SHORT TASK
Filter the listing and keep only the lines with the word "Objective".

RECORDS FOR THIS TASK

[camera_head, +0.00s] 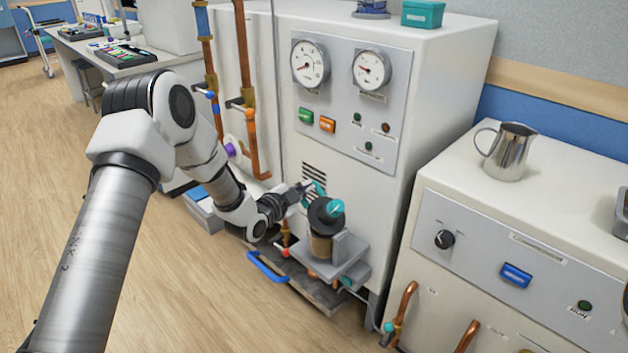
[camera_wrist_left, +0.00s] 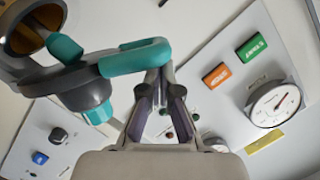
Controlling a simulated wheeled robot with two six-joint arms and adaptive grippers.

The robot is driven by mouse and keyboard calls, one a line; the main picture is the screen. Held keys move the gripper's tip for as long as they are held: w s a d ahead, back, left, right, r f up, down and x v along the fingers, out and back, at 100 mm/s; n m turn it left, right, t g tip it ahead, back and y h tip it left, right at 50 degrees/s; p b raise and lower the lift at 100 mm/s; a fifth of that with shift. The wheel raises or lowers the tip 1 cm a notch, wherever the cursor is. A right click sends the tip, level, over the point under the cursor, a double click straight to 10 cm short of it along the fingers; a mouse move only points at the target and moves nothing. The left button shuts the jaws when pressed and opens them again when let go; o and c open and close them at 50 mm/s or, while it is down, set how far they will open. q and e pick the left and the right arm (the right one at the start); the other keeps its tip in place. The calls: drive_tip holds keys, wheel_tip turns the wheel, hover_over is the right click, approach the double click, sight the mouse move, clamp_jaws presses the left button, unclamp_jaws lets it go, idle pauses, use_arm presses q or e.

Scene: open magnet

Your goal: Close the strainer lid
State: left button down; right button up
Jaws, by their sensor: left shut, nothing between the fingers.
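The strainer has a brass-coloured body (camera_head: 321,246) on a grey bracket at the machine's front. Its dark grey lid (camera_head: 318,217) looks tilted above the body, with a teal knob and a teal handle. In the left wrist view, the lid (camera_wrist_left: 88,92) is at the upper left, beside a round brass-coloured opening (camera_wrist_left: 22,38). The teal handle (camera_wrist_left: 130,60) reaches across in front of my fingertips; whether they touch it is unclear. My left gripper (camera_head: 303,190) is shut and empty, just left of the lid. It also shows in the wrist view (camera_wrist_left: 158,82). My right gripper is not in view.
The white machine (camera_head: 430,120) with gauges stands directly behind the strainer. Copper pipes (camera_head: 246,100) rise to the left. A low dark platform with a blue handle (camera_head: 267,267) lies below. A white cabinet (camera_head: 470,230) with a metal jug (camera_head: 510,152) stands at right. Floor at left is open.

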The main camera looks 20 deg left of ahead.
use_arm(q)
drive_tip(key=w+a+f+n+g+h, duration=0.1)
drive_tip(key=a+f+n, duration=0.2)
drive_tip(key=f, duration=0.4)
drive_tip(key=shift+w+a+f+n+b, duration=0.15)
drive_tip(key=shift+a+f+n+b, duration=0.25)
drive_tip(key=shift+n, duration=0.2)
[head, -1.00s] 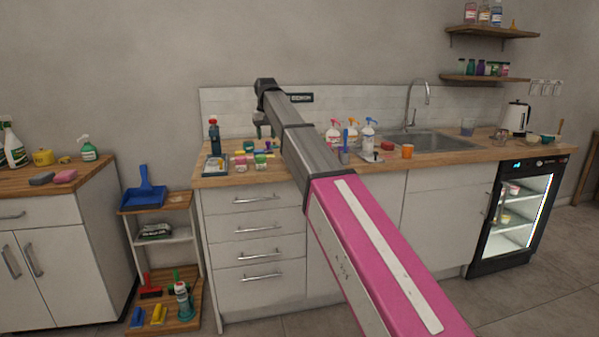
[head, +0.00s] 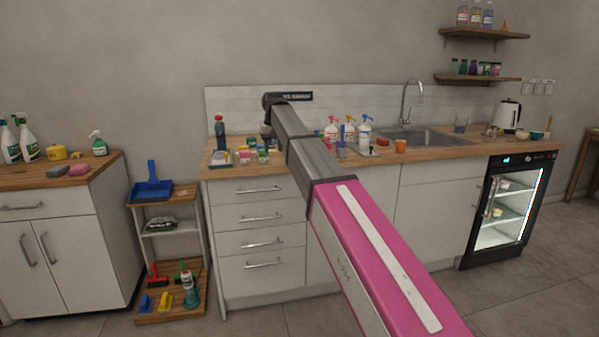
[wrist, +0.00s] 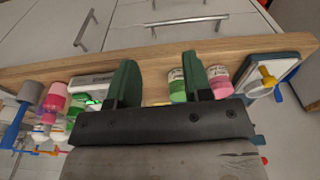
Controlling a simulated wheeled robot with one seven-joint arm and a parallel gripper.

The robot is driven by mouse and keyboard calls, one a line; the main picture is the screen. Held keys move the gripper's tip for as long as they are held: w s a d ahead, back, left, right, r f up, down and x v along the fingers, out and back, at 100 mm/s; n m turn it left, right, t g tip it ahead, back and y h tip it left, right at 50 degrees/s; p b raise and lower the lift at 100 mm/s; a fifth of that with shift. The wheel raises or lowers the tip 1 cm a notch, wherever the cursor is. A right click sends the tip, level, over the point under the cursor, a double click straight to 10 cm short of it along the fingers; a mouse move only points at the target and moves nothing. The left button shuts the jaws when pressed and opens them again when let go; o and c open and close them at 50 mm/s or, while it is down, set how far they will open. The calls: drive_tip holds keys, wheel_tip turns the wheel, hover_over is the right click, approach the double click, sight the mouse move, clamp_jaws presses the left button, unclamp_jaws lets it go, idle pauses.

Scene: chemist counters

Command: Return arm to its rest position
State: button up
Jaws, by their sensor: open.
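My arm reaches out over the counter in the head view, pink near me and grey further out. Its wrist end is above the left part of the wooden counter (head: 440,152). My gripper (wrist: 158,85) shows in the wrist view with two green fingers apart and nothing held between them. Small jars with green (wrist: 178,86) and pink (wrist: 219,80) lids appear by the right finger. In the head view the gripper's fingers are mostly hidden behind the arm.
Spray bottles (head: 365,133), an orange cup (head: 400,146) and a dark red-topped bottle (head: 219,132) stand on the counter. A sink (head: 425,136) and kettle (head: 508,114) are to the right. A small shelf cart (head: 165,235) stands at left. The floor between it and the fridge is clear.

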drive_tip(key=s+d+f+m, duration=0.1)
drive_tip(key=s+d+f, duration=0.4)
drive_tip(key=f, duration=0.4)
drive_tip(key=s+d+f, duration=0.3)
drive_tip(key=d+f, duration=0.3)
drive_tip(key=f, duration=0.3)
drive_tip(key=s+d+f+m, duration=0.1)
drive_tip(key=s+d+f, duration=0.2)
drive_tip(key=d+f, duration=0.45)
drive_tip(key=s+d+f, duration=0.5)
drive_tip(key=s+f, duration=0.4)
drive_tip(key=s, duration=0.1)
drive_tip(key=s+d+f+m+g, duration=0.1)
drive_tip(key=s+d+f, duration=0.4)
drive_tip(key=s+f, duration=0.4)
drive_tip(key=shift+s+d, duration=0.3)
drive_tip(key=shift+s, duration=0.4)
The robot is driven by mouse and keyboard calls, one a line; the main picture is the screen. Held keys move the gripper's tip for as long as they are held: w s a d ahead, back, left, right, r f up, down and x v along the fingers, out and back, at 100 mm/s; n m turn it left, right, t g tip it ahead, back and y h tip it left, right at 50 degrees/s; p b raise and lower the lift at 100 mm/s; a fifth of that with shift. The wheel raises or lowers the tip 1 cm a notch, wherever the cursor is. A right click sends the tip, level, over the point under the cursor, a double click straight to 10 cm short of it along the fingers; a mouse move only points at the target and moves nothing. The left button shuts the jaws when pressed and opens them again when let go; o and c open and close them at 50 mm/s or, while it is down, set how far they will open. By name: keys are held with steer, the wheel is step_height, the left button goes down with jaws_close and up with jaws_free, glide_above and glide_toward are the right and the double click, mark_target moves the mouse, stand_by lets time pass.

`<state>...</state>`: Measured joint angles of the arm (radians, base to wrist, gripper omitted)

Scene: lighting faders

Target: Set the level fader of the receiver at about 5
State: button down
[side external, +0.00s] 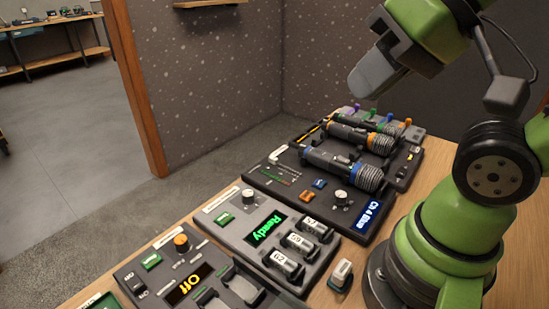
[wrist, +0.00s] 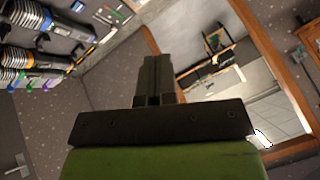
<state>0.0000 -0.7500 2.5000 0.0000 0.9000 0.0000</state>
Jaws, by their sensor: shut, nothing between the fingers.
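The receiver (side external: 330,208) appears to be the dark unit at the back of the bench with a blue "Ch.4 Blue" display (side external: 368,217). A microphone with a blue ring (side external: 345,168) lies across it. Its left end carries a small slider with scale marks (side external: 277,174); the numbers are too small to read. My gripper (side external: 362,86) is high above the back of the bench, shut and empty, touching nothing. In the wrist view its fingers (wrist: 155,78) are together, and part of the microphone unit shows at upper left.
A unit with a green "Ready" display (side external: 265,228) and several battery-like blocks stands in front. A unit reading "Off" (side external: 188,284) is nearer. A small white-topped block (side external: 341,273) stands on the wooden bench beside my base. Another microphone (side external: 362,136) lies behind. The air around my gripper is clear.

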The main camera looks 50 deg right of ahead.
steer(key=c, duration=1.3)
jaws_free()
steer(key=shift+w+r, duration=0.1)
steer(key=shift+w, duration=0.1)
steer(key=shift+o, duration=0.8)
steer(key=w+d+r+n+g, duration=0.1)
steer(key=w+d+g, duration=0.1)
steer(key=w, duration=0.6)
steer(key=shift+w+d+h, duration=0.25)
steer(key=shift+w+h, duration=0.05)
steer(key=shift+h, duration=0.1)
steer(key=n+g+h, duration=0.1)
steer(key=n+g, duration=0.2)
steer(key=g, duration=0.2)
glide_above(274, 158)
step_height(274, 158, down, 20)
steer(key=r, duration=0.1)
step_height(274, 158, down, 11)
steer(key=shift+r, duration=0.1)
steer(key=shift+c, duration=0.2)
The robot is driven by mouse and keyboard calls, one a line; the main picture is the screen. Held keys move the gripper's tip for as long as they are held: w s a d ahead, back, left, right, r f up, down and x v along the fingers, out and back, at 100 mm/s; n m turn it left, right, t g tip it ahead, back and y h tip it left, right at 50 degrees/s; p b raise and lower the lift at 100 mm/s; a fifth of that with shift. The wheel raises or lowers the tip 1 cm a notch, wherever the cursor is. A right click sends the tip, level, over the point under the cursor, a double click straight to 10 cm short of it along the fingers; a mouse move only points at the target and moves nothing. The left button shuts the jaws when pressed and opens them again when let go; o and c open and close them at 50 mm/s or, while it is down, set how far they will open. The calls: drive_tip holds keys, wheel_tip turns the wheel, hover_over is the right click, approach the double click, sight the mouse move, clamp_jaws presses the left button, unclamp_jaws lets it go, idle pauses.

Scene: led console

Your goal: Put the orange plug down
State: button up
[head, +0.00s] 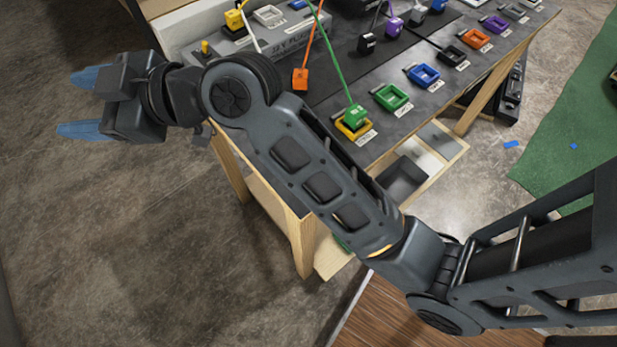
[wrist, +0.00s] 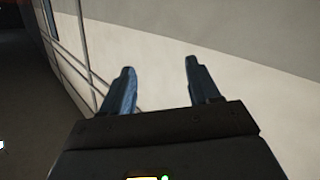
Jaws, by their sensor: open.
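The orange plug (head: 300,79) rests on the dark console top (head: 335,92), with its orange cable running up and away from it. It stands apart from the sockets. My gripper (head: 84,103) is out to the left, past the console's left edge, above the bare floor. Its two blue fingers are spread with nothing between them. The wrist view also shows the open, empty fingers (wrist: 160,85) in front of a pale wall-like surface. The orange plug is not in the wrist view.
A green plug (head: 354,115) sits at the yellow socket (head: 353,130). The green socket (head: 392,97), blue socket (head: 424,75) and orange socket (head: 476,38) line the console's front edge. A black plug (head: 366,43) and purple plug (head: 394,27) are farther back. Open floor (head: 120,240) lies at left.

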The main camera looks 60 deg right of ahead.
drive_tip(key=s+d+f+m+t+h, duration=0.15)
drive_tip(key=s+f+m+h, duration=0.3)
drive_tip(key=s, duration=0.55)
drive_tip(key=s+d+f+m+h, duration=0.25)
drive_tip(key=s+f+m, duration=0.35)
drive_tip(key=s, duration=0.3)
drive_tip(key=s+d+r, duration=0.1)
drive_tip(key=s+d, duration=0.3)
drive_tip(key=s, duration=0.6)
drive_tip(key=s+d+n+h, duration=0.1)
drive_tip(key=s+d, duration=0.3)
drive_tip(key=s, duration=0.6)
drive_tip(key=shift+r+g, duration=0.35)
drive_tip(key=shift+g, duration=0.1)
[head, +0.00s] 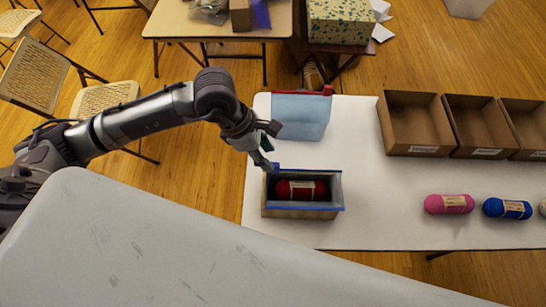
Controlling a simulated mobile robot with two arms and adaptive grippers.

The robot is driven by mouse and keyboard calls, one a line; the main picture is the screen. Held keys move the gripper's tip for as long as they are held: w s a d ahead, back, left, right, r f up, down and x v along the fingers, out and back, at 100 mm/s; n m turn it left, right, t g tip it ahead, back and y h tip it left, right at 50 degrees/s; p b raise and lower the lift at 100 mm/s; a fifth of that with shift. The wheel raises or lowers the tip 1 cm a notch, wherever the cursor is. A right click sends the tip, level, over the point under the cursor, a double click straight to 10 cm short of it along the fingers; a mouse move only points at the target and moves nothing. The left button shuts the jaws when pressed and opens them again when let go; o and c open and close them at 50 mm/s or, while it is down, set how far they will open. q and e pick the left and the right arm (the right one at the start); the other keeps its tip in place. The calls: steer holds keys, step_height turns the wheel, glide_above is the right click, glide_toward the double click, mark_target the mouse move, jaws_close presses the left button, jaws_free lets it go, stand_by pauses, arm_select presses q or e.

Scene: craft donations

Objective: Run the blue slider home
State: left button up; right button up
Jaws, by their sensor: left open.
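An open bag or box-like pouch (302,213) stands on the white table with a blue strip along its rim. A dark red yarn ball (302,190) with a pale label lies inside it. A small blue piece, which looks like the blue slider (276,167), sits at the pouch's back left corner. My left gripper (268,150) is open and empty just behind and above that corner. Its fingertips are close to the blue piece; I cannot tell whether they touch. My right gripper is not in view.
A flat pale blue bag (300,116) with a red piece (327,90) at its top right lies behind the pouch. Several open cardboard bins (415,149) stand at the back right. Pink yarn (449,204) and blue yarn (507,208) lie at the right. Table between is clear.

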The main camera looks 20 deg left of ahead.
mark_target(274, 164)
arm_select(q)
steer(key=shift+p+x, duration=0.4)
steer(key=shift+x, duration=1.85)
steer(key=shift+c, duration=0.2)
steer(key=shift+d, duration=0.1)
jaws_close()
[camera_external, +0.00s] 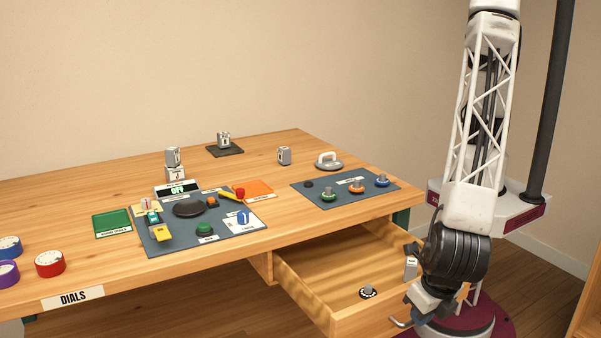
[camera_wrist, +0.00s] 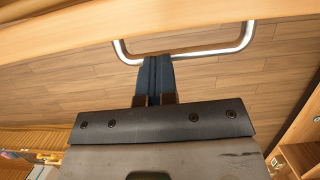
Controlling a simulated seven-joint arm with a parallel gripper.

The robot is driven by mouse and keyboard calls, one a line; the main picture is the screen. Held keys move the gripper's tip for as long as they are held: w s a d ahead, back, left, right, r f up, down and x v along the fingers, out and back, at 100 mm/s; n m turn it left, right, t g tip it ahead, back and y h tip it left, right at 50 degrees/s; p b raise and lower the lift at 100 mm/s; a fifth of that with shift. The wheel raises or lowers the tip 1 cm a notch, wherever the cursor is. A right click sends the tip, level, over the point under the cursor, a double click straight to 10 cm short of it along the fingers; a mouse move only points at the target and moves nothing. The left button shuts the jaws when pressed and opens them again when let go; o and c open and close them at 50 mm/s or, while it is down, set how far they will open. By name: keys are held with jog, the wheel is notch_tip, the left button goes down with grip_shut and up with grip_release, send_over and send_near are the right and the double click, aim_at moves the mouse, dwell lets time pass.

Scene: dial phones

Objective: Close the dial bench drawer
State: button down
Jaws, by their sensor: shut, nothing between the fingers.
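The dial bench drawer (camera_external: 318,268) is pulled well out from under the bench in the external view. Its wooden front (camera_wrist: 90,38) crosses the top of the wrist view. A bent metal handle (camera_wrist: 245,42) stands out from that front; part of it also shows in the external view (camera_external: 399,322). My gripper (camera_wrist: 158,60) is shut and empty, with its blue fingers together. In the wrist view the fingertips overlap the handle's bar near its left part; I cannot tell whether they touch it. In the external view my gripper (camera_external: 415,312) is at the drawer's front right.
The wooden bench top (camera_external: 90,195) above carries a panel mat with dials (camera_external: 175,243), a second dial mat (camera_external: 345,205) and a red dial (camera_external: 49,263). The drawer's middle is mostly bare.

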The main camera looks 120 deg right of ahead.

ANSWER TO THE TASK
Objective: Run the blue slider home
Objective: Close the dial bench drawer

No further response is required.